BEGIN

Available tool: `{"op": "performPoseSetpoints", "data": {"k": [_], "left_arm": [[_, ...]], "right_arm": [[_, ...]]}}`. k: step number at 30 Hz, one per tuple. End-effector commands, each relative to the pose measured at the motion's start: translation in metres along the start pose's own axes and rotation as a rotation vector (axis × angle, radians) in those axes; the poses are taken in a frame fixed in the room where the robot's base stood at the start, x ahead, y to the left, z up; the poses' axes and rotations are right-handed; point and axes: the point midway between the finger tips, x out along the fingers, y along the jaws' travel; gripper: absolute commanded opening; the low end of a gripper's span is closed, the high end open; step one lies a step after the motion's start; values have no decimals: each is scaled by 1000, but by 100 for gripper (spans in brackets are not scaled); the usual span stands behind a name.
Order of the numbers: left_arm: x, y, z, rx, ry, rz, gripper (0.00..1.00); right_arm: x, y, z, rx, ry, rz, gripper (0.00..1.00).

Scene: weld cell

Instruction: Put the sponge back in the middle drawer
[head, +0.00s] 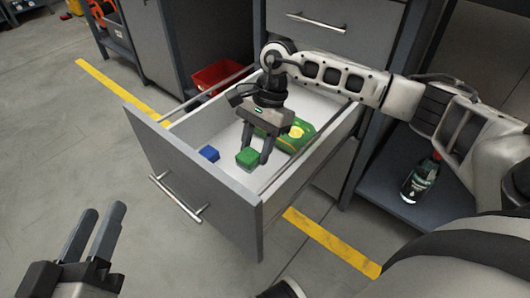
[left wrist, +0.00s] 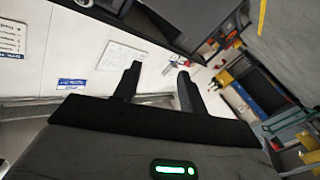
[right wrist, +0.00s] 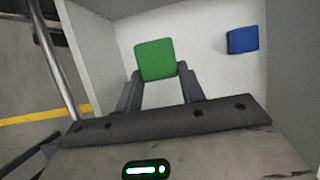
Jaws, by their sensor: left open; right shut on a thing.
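The green sponge (head: 246,157), a small block, is between the fingertips of my right gripper (head: 256,153), which is shut on it. It also shows at the fingertips in the right wrist view (right wrist: 155,60). The gripper points down inside the open drawer (head: 190,190), low over its white floor; I cannot tell whether the sponge touches the floor. The drawer is pulled far out, below another drawer front (head: 345,28) that is closed. My left gripper (head: 104,212) is open and empty, at the lower left in front of the drawer.
A blue block (head: 208,154) and a green and yellow packet (head: 290,138) lie in the drawer. A red bin (head: 218,74) is behind the drawer's left side. A dark bottle (head: 421,178) stands on a low shelf at right. The floor at left is clear.

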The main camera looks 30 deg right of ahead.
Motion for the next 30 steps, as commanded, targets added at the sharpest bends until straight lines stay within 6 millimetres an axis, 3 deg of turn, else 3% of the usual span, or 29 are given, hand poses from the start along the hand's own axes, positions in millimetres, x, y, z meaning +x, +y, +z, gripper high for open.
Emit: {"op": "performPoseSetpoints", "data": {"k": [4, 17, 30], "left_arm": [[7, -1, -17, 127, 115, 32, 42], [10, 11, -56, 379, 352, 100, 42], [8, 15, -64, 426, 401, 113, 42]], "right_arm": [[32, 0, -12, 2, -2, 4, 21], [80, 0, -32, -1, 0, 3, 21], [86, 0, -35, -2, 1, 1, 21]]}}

END

### Instructions to follow
Give the data again exactly as written, with all pictures left out.

### Task answer
Available tool: `{"op": "performPoseSetpoints", "data": {"k": [_], "left_arm": [[_, ...]], "right_arm": [[_, ...]]}}`. k: step number at 30 Hz, one per tuple. End-effector commands, each relative to the pose measured at the motion's start: translation in metres along the start pose's own axes and rotation as a rotation vector (axis × angle, radians) in those axes; the poses are taken in a frame fixed in the room where the robot's base stood at the start, x ahead, y to the left, z up; the poses' axes and rotations are right-handed; point and axes: the point midway between the finger tips, x out along the fingers, y along the jaws' travel; gripper: absolute commanded opening; the low end of a gripper's span is closed, the high end open; step one lies a step after the motion's start; values have no decimals: each is scaled by 1000, but by 100 for gripper (spans in brackets are not scaled); the usual span stands behind a name.
Order of the numbers: left_arm: x, y, z, rx, ry, rz, gripper (0.00..1.00); right_arm: x, y, z, rx, ry, rz, gripper (0.00..1.00).

Scene: weld cell

Instruction: Put the sponge back in the middle drawer
[head, +0.00s] 
[left wrist, +0.00s] 
[right wrist, +0.00s] 
Jaws, by their sensor: left open; right shut on a thing.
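The green sponge (head: 246,157), a small block, is between the fingertips of my right gripper (head: 256,153), which is shut on it. It also shows at the fingertips in the right wrist view (right wrist: 155,60). The gripper points down inside the open drawer (head: 190,190), low over its white floor; I cannot tell whether the sponge touches the floor. The drawer is pulled far out, below another drawer front (head: 345,28) that is closed. My left gripper (head: 104,212) is open and empty, at the lower left in front of the drawer.
A blue block (head: 208,154) and a green and yellow packet (head: 290,138) lie in the drawer. A red bin (head: 218,74) is behind the drawer's left side. A dark bottle (head: 421,178) stands on a low shelf at right. The floor at left is clear.

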The main camera looks 30 deg right of ahead.
Motion for the next 30 steps, as commanded, targets added at the sharpest bends until straight lines stay within 6 millimetres an axis, 3 deg of turn, else 3% of the usual span, or 29 are given, hand poses from the start along the hand's own axes, positions in millimetres, x, y, z meaning +x, +y, +z, gripper high for open.
Emit: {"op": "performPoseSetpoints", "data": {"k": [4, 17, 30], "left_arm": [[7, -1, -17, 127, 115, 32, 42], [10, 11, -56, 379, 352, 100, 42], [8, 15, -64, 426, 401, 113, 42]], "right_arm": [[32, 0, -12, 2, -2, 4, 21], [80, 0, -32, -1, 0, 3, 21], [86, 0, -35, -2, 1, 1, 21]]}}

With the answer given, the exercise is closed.